Members of all three levels of government — including Premier Stephen McNeil — were in Bridgewater on Wednesday, Sept. 4, to announce $48.8 million for a new interchange along Highway 103.
As originally reported by the Chronicle Herald on Sept. 3, the hope is that a new interchange between Exits 12 and 13 will create more jobs at the Bridgewater Business Park by making the area more accessible.
Both the feds and province pledged some $20 million each to the project which was hailed as a landmark investment by attending officials.
“This is a tremendous investment for the entire South Shore region,” McNeil told reporters during a media scrum.
Bridgewater Mayor David Mitchell agreed, adding that the investment represented the largest funding announcement in the town’s history.
He said the new interchange would encourage more business to the industrial park and would cut down on commercial traffic in town. The Town of Bridgewater is slated to contribute $8 million to the project.
A total of 50 businesses currently call the industrial park home, among them the French tire company Michelin, which employs 1,225 people in Bridgewater and the surrounding area.
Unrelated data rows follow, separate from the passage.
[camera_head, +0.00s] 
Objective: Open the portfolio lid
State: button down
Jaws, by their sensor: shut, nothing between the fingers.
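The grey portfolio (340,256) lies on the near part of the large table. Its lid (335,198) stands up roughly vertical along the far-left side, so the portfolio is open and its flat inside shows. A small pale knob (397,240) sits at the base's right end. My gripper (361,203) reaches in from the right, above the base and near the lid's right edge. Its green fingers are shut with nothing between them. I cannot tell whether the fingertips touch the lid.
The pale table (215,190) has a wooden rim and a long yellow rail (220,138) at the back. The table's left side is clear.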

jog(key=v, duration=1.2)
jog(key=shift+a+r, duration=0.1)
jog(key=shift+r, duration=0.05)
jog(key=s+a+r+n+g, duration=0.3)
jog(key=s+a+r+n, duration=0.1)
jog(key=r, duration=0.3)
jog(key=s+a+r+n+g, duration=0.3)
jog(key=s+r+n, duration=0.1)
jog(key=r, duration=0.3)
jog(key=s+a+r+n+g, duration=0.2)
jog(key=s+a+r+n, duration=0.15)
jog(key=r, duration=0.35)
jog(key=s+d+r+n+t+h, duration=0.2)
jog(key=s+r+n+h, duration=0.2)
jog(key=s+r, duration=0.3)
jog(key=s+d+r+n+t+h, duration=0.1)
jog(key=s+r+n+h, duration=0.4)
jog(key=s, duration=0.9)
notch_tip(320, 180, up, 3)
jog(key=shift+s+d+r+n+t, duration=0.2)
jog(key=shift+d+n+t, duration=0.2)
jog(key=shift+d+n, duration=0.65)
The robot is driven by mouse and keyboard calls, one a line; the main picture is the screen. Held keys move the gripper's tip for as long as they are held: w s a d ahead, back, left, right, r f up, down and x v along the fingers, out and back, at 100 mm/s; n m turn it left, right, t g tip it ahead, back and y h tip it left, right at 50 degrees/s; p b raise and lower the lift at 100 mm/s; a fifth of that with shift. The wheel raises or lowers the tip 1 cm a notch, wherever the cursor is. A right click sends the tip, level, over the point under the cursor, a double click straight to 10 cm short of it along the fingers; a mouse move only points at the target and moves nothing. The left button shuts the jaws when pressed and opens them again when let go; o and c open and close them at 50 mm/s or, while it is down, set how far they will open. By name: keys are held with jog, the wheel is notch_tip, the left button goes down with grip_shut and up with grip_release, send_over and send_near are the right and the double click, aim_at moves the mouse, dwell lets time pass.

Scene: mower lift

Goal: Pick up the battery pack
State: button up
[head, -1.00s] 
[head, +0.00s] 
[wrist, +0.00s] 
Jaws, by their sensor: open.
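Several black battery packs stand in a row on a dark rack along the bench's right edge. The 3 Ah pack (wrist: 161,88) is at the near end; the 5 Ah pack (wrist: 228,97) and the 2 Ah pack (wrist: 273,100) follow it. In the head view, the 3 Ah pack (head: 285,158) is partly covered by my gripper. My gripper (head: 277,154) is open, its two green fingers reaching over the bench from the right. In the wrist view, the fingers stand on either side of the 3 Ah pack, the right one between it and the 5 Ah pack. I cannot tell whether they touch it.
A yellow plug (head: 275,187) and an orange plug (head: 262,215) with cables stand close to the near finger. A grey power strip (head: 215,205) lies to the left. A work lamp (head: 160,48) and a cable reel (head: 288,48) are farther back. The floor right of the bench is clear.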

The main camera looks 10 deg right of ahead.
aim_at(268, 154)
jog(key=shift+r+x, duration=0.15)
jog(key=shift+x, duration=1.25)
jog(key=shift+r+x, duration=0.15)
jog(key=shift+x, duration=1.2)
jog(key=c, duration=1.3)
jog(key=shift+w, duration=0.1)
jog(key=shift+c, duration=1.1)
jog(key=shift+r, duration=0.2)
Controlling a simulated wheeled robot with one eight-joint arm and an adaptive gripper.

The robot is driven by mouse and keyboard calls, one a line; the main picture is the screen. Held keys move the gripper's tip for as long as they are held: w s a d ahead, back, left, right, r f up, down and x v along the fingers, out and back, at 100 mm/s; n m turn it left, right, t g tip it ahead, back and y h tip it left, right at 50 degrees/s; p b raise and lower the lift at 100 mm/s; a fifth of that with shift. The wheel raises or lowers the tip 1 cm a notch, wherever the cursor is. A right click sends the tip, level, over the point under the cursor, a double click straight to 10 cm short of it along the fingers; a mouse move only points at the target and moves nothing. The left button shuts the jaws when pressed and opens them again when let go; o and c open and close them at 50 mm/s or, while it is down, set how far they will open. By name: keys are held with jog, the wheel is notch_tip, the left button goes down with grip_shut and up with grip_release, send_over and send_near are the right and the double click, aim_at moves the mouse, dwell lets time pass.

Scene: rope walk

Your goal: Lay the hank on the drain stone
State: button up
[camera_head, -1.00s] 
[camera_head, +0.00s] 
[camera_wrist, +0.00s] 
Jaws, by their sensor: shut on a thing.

As a source previously told the Chronicle Herald, Michelin is the largest employer at the park “by a country mile.”
McNeil deferred when asked if he knew if Michelin had plans to expand in the area given the new interchange.
“Michelin is a tremendous partner for us in this community and across the province and we want to make sure they know that as they’re making their global decisions, Nova Scotia is open for business,” he said.
“This announcement today makes this community open for business.”
South Shore - St Margarets MP Bernadette Jordan was also mum on the subject, telling reporters “you’d have to ask them.”
She did note that the project had been in the works for over a year and that a study was underway to maximize the park’s potential through restructuring. The study was announced in July to the tune of $810,000 between federal and provincial funding.
Eric Bruner, director of external communications for Michelin North America, said the company was pleased to see the investment from all levels of government.
“The development of the trade corridor would allow Michelin more efficiently to transport products among our three Nova Scotia factories and to our North American and international distribution centres,” he wrote via email.
Roughly 75 per cent of all Michelin products made in Nova Scotia are exported in North America.
When asked if Michelin had plans for expansion at their Bridgewater location, Bruner deferred and said they are always looking for business opportunities.
“We’re always evaluating opportunities to strengthen Michelin’s industrial base in Nova Scotia but the company does not have any projects to announce at this time,” he said.
Design work on the new interchange is expected to begin this fall; the official opening is expected in 2022.